Problem statement: Which lines hold the word "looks"? Copy each of them from the material.
— START OF Material —
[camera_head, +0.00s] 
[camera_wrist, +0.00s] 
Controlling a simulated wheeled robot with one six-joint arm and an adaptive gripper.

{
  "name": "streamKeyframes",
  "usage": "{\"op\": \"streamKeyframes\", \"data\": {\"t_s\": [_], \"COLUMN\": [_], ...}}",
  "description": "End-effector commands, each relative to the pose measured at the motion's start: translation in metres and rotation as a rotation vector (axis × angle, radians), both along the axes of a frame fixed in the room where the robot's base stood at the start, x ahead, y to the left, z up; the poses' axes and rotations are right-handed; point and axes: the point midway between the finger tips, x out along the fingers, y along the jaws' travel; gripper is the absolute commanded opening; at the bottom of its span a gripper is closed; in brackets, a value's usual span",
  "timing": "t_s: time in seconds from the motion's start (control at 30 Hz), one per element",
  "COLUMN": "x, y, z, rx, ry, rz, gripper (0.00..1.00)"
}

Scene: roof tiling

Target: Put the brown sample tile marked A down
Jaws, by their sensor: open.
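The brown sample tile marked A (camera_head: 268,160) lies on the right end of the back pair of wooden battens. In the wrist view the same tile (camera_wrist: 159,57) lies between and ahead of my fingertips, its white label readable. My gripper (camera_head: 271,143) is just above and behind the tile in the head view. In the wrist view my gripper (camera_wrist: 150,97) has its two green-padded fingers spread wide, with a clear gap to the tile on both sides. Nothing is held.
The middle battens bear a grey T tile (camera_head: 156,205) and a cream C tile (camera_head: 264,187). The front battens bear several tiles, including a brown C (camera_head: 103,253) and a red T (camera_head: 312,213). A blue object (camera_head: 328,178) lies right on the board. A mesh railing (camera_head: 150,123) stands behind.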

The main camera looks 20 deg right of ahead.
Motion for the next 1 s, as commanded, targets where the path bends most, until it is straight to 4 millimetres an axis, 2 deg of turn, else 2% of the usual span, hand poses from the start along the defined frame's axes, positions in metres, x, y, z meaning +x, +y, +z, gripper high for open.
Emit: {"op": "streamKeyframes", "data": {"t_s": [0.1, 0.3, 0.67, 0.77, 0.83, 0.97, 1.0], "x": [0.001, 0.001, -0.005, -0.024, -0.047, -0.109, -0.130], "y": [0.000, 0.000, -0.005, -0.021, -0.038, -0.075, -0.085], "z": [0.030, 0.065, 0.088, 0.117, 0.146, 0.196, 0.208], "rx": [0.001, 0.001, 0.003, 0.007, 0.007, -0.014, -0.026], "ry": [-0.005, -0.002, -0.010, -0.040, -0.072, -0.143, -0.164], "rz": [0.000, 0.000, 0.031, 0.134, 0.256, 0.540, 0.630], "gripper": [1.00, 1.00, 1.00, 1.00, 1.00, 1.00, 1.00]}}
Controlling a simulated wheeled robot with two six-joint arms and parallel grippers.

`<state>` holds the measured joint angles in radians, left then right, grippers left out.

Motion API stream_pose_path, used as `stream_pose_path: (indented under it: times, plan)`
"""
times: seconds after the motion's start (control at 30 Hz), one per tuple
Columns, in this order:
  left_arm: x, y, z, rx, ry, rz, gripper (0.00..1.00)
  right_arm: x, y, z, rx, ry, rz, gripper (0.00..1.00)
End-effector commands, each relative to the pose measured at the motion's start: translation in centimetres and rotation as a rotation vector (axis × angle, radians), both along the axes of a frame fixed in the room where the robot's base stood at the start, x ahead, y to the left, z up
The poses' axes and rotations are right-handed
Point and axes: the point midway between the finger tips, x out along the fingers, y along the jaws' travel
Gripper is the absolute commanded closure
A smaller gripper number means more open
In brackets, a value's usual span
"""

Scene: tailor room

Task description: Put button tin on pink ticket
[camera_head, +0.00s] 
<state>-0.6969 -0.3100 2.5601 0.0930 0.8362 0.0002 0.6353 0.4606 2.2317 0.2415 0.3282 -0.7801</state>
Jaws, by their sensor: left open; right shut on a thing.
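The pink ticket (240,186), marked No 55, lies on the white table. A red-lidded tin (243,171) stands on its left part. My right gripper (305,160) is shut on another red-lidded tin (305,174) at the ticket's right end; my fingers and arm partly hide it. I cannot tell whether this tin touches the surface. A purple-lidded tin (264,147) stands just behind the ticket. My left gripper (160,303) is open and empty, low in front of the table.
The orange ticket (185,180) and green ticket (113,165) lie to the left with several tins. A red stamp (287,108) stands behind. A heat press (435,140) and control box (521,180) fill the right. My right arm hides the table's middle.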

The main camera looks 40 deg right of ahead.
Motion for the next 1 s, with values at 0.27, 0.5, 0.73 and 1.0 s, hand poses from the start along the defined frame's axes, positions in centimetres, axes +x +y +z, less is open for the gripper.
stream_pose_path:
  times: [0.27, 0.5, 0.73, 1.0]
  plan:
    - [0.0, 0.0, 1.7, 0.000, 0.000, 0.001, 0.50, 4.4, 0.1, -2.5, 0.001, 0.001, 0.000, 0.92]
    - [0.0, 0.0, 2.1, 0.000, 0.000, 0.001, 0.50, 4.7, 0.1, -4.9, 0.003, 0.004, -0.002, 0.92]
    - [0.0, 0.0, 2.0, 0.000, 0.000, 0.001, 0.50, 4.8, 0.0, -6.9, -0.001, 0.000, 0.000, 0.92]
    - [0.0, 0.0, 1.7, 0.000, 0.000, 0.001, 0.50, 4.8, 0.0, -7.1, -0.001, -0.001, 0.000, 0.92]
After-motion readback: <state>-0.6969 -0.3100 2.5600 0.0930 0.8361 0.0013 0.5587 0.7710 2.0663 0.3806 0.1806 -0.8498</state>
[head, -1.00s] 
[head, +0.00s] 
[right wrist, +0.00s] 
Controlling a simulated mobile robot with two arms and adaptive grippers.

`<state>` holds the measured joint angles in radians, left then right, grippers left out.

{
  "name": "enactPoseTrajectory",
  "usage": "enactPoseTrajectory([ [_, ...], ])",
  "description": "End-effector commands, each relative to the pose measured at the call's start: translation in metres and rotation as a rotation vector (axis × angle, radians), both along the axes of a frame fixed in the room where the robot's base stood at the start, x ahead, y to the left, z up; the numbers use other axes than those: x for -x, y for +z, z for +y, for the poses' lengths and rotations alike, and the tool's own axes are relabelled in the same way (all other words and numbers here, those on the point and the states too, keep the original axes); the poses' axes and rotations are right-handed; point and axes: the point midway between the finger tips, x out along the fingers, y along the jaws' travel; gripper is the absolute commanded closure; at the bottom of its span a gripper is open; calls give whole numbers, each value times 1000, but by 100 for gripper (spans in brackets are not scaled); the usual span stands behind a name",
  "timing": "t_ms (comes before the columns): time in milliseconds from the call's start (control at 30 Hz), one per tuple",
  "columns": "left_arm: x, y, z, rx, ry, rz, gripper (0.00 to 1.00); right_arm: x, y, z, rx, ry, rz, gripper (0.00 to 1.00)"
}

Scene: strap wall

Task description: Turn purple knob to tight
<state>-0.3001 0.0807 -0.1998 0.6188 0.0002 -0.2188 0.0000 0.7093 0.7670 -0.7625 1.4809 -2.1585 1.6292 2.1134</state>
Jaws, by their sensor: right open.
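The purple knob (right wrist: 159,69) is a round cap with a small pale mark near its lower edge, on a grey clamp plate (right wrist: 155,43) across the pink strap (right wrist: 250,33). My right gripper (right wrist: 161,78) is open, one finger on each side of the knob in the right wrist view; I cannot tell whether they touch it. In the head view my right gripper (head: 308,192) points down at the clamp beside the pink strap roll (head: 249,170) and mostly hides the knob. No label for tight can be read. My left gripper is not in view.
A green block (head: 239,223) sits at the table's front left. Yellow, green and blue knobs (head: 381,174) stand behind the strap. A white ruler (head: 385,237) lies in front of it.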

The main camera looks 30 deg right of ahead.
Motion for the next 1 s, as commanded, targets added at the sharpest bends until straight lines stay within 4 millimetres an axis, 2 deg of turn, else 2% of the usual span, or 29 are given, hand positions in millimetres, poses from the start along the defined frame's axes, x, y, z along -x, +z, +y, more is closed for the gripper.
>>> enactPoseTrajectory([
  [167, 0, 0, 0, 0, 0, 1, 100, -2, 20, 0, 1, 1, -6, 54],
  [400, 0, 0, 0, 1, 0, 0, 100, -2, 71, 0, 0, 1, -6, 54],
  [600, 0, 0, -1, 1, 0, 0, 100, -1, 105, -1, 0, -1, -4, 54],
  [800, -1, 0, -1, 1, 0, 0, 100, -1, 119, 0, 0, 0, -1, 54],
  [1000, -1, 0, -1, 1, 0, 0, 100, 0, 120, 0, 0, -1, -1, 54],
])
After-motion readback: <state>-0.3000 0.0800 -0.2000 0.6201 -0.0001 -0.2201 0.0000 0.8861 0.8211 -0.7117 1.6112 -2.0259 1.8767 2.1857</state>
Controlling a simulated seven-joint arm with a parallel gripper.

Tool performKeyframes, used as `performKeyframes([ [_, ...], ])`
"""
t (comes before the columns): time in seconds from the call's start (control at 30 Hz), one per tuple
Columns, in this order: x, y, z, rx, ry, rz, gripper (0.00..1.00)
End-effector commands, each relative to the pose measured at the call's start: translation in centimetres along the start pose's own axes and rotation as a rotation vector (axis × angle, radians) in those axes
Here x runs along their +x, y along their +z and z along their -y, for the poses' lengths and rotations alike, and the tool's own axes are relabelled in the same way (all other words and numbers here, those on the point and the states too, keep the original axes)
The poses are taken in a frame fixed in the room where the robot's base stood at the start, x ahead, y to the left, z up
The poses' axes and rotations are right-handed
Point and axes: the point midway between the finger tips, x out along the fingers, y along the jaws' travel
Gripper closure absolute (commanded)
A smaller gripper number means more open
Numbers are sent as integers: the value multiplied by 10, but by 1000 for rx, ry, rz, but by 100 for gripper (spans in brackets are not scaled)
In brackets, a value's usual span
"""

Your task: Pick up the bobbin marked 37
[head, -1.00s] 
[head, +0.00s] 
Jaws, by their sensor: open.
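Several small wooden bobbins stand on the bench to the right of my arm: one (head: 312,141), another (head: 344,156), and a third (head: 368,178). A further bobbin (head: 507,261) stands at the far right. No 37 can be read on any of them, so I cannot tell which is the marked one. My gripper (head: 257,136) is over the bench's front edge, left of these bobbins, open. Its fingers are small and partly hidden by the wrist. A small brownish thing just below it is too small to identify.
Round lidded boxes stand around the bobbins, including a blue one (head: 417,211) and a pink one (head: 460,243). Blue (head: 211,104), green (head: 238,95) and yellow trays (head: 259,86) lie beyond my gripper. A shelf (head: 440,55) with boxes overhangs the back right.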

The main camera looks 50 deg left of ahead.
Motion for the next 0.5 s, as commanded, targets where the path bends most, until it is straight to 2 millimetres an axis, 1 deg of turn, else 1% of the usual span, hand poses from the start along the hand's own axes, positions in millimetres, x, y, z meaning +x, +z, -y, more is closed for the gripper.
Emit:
— END OF Material —
Response:
The main camera looks 20 deg right of ahead.
The main camera looks 40 deg right of ahead.
The main camera looks 30 deg right of ahead.
The main camera looks 50 deg left of ahead.

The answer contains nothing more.